A trail of islands and anchorages

The Maine Island Trail Association is celebrating its 20th anniversary this year. Founded in 1988, MITA has evolved into the most extensive water trail system in North America, stretching some 350 miles from Cape Porpoise to Machias, Maine.

Divided into six distinct geographic regions along the Maine coast, the trail provides access to more than 150 islands and coastal waterfront properties through recreational use agreements with private landowners, towns, the state and the federal government. The association’s mission is not only to insure public access to these unique jewels of the Maine coast but also to preserve them by promoting environmental education, land conservation and volunteer stewardship.

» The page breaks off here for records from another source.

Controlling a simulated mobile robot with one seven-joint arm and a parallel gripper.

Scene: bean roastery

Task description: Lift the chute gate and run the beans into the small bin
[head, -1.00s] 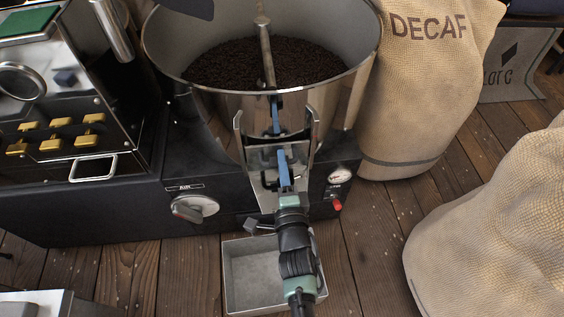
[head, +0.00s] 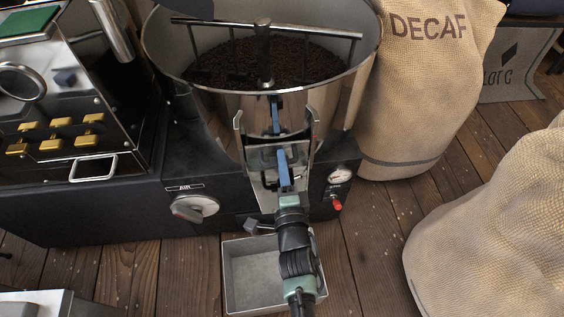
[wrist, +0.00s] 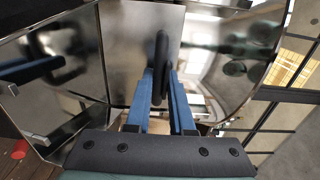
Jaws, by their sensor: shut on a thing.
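The chute gate is a shiny metal plate (wrist: 140,40) between side rails at the front of the steel drum (head: 215,110). Its dark upright handle (wrist: 161,62) sits between the blue fingers of my gripper (head: 281,155) in the wrist view. My gripper (wrist: 160,82) is shut on this handle. In the head view my fingers and arm hide much of the chute. Dark beans (head: 225,68) lie in the drum. The small bin (head: 238,306) is a grey metal box on the floor below the chute. Its visible inside is bare, and my arm covers its right part.
A black machine base (head: 120,212) with an air knob (head: 197,209) spans left of the chute. A gauge (head: 341,175) and red knob (head: 337,204) sit to the right. A DECAF sack (head: 420,90) and another sack (head: 490,240) stand on the plank floor at right.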

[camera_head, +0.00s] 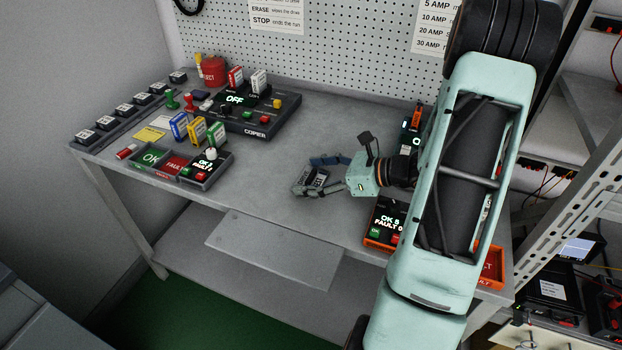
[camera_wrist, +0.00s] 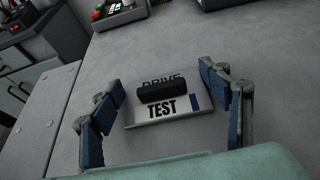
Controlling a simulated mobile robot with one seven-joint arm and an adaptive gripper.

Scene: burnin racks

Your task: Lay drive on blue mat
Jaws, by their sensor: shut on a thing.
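The drive (camera_head: 309,182) is a small grey-white block. In the wrist view the drive (camera_wrist: 168,108) shows a label with "DRIVE" and "TEST", a blue patch and a black bar across its top. My gripper (camera_head: 322,177) is shut on the drive over the middle of the grey table. In the wrist view my gripper (camera_wrist: 161,85) has its blue-padded fingers at the drive's left and right sides. I cannot tell whether the drive touches the table. I cannot make out a blue mat in either view; my arm hides part of the table's right side.
A black copier unit (camera_head: 256,128) with coloured parts stands at the back left of the table (camera_head: 330,118). OK and fault trays (camera_head: 150,158) lie at the front left. A counter box (camera_head: 380,235) reading "OK 5, FAULT 0" stands right of the drive.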

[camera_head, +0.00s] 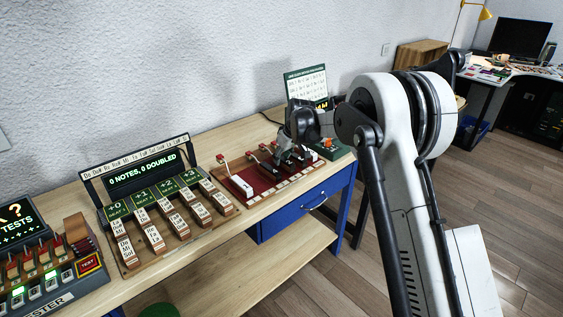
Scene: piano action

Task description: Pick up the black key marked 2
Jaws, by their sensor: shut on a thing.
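A red board (236,187) lies on the wooden bench, with dark key pieces (284,163) at its right part and pale tiles along its front edge. My gripper (301,152) reaches down over the right end of this board, shut on a dark piece that looks like a black key. The fingers and the arm hide most of that piece. No number 2 can be read on any black key at this size. I cannot tell whether the held piece touches the board.
A rack of wooden blocks with a lit sign (143,171) reading "0 NOTES, 0 DOUBLED" stands left of the board. A tester box (62,277) is at the far left. A green card (307,86) stands behind my gripper. Bare bench shows behind the board.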

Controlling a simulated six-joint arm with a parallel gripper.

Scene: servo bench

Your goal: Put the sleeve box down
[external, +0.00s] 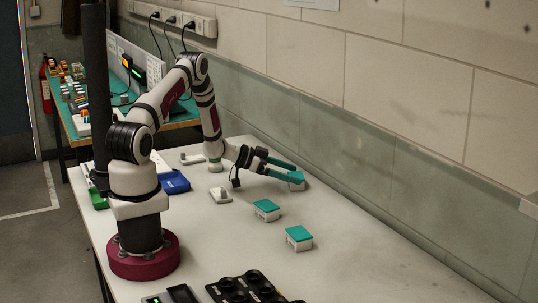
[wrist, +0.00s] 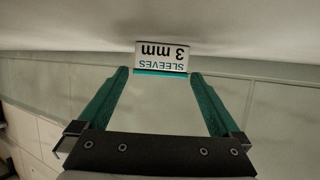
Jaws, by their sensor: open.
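The sleeve box (external: 298,187), white with a teal top, stands on the white bench at the far right, near the wall. In the wrist view the sleeve box (wrist: 162,58) appears upside down, its label reading "SLEEVES 3 mm". My gripper (external: 300,175) reaches low and level toward it, its teal fingers partly covering the box. In the wrist view my gripper (wrist: 160,75) is open, with one finger toward each side of the box and gaps visible between. The box appears to rest on the bench.
Two similar teal-topped boxes stand nearer on the bench, a middle box (external: 267,210) and a front box (external: 299,238). A small pale device (external: 220,195) and a blue bin (external: 174,182) lie to the left. A black holed tray (external: 246,287) is at the front. The right front bench is clear.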

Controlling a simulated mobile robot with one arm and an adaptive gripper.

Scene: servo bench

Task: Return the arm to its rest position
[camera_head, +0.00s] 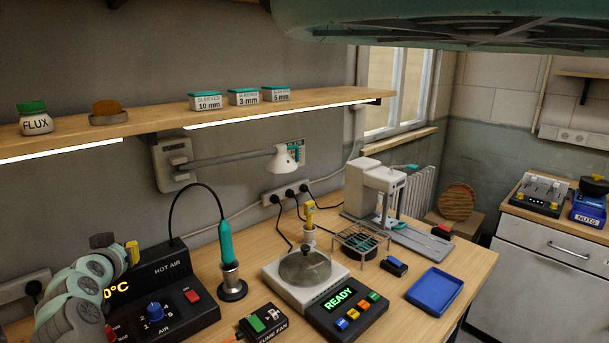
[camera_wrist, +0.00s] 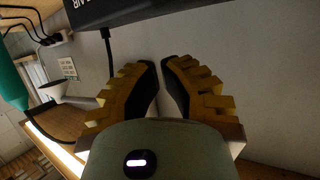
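My gripper (camera_head: 118,246) is at the lower left of the head view, in front of the hot air station (camera_head: 160,299) and partly over it. In the wrist view the gripper (camera_wrist: 161,66) shows two yellow ridged fingers with black inner pads. The tips lie close together, with a narrow gap that widens toward the palm. Nothing is seen between them. Whether this is fully shut is unclear. Beyond the fingers is plain grey wall.
A teal hot air handle (camera_head: 226,242) stands in its holder close by. A hot plate (camera_head: 300,281) with a glass-lidded dish, a blue tray (camera_head: 434,291) and a press (camera_head: 375,193) stand further right. A shelf (camera_head: 160,114) with a flux jar (camera_head: 35,119) runs above.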

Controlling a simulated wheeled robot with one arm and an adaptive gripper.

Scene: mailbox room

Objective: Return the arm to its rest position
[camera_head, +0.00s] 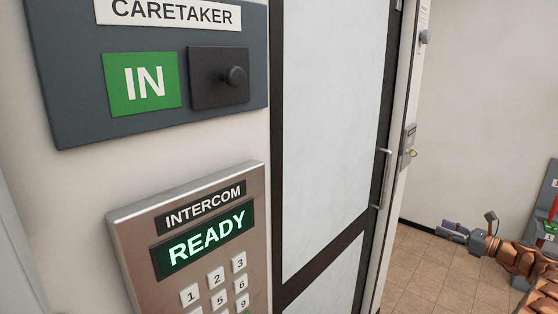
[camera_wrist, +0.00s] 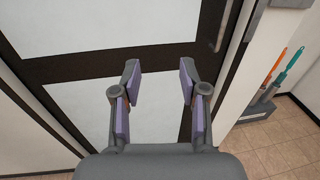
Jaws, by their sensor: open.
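My gripper (camera_wrist: 158,82) is open and empty in the wrist view, with its two purple-padded fingers apart. A door (camera_wrist: 95,110) with pale panels and a dark frame lies beyond the fingers, and nothing is between them. In the head view my gripper (camera_head: 449,230) shows small at the lower right, at the end of my copper-coloured arm. The arm reaches in from the right edge, and part of it is out of the frame. The gripper appears against the floor and far wall, right of the door.
The door (camera_head: 330,130) has a bar handle (camera_head: 384,180). A caretaker panel (camera_head: 70,85) reading IN and an intercom (camera_head: 135,225) reading READY are on the left wall. A grey holder (camera_wrist: 257,112) with orange- and teal-handled tools stands on the tiled floor (camera_wrist: 270,150).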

Sites along the Maine Island Trail are primarily accessed by water and, while the state and federal sites are open to the public, many of the sites are privately owned and only accessible to MITA members. Many of these sites have long been popular with sea kayakers and small boats, but an increasing number of sites have also caught the attention of passagemakers and cruising sailors exploring the Maine coast. Conventional cruising guides still remain a solid resource for voyaging sailors when visiting the more popular ports and harbors, but MITA’s Stewardship Handbook and Guidebook (available only to members) opens up a whole new world of gunkholing for those sailors bent on exploring the unspoiled beauty of the state’s rugged coastline.